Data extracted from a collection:
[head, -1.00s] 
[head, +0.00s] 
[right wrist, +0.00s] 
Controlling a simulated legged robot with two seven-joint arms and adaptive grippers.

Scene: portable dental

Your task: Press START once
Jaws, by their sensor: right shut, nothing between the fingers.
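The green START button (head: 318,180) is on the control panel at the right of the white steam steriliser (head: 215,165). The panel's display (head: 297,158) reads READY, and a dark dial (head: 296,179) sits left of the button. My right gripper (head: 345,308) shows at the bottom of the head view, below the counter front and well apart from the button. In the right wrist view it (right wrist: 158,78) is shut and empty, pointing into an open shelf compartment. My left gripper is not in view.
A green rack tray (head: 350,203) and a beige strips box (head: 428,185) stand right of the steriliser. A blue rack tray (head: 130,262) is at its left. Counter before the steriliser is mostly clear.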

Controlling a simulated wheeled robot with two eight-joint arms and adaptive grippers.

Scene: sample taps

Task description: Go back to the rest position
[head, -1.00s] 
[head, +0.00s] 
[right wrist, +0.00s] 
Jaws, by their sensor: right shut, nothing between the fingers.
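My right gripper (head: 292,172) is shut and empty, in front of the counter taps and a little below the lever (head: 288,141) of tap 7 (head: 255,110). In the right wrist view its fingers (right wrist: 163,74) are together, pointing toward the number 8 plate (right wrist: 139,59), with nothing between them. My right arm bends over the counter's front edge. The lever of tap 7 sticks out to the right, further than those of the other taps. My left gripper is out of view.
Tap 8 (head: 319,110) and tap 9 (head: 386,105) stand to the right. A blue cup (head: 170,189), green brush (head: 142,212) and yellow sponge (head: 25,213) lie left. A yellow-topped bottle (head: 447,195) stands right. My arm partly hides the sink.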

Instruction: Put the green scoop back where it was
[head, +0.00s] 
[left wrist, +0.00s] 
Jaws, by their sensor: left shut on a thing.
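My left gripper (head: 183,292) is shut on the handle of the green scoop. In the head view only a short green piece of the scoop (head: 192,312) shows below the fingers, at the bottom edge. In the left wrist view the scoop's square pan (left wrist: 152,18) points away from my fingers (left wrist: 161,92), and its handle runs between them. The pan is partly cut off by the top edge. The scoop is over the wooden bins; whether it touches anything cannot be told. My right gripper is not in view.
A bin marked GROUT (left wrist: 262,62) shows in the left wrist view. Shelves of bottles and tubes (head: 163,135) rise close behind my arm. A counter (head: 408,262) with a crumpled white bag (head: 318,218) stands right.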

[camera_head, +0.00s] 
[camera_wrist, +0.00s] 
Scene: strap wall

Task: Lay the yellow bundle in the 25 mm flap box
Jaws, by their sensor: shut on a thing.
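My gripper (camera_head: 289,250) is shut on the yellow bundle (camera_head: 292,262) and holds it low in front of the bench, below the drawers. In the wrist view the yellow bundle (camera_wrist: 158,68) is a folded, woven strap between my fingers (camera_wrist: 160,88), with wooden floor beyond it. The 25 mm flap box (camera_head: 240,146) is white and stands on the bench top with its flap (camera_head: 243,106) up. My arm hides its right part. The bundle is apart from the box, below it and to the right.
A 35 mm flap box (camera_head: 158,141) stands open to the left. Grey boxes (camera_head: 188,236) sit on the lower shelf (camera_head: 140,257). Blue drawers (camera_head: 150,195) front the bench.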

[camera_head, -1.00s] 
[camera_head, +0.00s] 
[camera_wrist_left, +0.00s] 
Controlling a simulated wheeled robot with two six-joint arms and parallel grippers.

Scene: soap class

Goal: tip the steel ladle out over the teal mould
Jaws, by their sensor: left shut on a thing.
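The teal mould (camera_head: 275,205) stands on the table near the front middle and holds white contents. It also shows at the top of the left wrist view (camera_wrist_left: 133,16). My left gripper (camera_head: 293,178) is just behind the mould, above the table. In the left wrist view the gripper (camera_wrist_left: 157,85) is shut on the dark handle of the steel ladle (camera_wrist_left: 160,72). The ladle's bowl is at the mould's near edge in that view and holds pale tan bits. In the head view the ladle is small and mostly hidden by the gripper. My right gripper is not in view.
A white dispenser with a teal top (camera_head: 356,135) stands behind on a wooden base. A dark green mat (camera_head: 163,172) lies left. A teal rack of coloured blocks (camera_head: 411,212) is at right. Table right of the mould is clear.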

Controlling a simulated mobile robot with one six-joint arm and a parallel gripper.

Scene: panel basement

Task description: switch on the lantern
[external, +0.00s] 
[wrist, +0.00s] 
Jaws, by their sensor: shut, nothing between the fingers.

▶ [What is required]
Lines containing the word "simulated" are to be counted in the listing; state their number alone.

▶ [Final result]
4